Task details: Copy out, unchanged, every line from the start of the records to the line that contains "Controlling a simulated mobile", and stop there.

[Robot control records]
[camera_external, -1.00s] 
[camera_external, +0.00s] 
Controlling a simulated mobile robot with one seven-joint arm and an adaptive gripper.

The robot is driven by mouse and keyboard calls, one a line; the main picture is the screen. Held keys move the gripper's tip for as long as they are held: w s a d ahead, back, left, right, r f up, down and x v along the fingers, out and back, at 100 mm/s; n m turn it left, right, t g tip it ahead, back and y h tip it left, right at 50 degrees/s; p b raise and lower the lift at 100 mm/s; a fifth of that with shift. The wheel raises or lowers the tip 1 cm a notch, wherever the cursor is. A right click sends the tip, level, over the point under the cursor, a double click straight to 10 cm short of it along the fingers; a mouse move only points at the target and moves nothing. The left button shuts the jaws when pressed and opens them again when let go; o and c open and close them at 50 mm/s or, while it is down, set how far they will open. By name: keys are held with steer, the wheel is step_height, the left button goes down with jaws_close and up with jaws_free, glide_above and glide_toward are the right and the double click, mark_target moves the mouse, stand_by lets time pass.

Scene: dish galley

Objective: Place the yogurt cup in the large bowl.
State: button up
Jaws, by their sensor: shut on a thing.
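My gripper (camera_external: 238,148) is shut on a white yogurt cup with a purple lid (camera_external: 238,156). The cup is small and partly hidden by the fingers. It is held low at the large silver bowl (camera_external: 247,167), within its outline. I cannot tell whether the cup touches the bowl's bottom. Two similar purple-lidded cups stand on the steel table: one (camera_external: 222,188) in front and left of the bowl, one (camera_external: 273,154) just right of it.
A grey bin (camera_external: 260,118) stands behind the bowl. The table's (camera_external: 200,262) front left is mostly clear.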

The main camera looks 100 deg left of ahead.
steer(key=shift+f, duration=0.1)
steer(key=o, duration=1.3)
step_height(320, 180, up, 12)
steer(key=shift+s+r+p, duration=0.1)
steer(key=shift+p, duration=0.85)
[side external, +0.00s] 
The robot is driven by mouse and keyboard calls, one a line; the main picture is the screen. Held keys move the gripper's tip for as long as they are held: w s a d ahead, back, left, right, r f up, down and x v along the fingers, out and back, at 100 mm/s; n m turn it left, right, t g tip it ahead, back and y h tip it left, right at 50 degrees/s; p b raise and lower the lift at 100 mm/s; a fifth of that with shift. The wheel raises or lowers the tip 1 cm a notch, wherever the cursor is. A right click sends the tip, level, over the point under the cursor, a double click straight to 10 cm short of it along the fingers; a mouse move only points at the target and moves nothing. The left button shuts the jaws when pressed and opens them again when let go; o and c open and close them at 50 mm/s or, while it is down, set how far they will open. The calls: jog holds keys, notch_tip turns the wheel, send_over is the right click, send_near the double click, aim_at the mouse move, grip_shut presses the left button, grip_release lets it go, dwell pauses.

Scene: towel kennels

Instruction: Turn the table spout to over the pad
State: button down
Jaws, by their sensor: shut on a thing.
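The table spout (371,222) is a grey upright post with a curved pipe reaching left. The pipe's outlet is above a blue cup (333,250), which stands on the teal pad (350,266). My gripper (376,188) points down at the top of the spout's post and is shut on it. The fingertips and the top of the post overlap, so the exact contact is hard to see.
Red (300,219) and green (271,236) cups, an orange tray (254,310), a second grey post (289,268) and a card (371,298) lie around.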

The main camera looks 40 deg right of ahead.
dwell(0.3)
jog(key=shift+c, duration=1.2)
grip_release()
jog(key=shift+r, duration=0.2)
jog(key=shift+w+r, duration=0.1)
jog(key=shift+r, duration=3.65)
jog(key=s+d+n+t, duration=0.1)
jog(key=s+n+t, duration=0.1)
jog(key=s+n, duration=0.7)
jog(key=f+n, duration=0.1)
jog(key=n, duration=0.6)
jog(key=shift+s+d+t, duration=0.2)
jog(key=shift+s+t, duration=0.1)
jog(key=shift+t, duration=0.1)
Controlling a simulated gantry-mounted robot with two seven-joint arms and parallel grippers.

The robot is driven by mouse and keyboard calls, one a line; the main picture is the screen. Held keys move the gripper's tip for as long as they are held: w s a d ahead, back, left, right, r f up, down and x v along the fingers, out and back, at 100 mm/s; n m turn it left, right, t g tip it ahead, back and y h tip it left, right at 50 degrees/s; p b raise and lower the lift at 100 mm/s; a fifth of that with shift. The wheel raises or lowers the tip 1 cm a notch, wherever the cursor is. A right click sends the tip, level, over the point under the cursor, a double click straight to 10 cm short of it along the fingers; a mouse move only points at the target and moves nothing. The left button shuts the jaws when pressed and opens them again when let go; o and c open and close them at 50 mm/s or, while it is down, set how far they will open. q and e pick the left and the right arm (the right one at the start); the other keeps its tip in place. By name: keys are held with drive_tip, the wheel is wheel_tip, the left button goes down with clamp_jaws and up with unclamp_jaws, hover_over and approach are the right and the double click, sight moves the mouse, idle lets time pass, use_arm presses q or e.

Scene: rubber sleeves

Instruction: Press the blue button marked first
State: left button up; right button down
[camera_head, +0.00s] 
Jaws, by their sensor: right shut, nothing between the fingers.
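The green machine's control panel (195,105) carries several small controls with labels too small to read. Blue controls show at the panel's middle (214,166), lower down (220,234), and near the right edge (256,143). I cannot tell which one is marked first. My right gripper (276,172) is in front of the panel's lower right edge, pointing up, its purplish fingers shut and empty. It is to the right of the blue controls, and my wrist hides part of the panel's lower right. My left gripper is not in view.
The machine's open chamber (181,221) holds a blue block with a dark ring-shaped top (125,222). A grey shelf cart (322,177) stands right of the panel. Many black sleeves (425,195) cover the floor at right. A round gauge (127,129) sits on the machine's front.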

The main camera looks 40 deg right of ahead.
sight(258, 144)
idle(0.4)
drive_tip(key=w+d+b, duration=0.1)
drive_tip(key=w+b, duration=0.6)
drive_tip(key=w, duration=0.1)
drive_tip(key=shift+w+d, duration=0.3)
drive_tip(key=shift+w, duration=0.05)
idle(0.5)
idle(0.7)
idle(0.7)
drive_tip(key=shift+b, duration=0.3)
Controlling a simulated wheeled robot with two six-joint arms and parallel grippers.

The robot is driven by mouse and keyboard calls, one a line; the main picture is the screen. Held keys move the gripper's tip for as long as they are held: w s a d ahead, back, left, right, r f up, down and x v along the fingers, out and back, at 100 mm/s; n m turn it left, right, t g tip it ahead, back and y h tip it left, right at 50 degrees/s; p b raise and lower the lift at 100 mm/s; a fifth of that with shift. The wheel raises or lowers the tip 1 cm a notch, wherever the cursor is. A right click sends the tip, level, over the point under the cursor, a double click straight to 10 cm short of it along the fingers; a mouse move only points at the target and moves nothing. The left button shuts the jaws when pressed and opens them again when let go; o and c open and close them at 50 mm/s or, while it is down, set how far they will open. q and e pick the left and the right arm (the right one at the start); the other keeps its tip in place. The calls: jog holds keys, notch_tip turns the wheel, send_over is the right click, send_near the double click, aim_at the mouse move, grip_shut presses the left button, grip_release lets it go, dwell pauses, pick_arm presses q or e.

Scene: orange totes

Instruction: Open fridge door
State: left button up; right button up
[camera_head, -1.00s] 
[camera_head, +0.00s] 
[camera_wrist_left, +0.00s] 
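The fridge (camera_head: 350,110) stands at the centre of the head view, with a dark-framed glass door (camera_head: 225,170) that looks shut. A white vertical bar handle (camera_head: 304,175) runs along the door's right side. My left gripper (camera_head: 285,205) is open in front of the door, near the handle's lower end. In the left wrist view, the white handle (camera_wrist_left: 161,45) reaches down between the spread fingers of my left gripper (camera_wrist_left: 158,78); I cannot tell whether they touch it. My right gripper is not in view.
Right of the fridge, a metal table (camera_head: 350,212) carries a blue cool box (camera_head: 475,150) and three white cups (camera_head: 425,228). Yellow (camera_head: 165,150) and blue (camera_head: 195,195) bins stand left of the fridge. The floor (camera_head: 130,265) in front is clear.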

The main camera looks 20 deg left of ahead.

Written answer:
[camera_external, -1.00s] 
[camera_external, +0.00s] 
Controlling a simulated mobile robot with one seven-joint arm and an adaptive gripper.

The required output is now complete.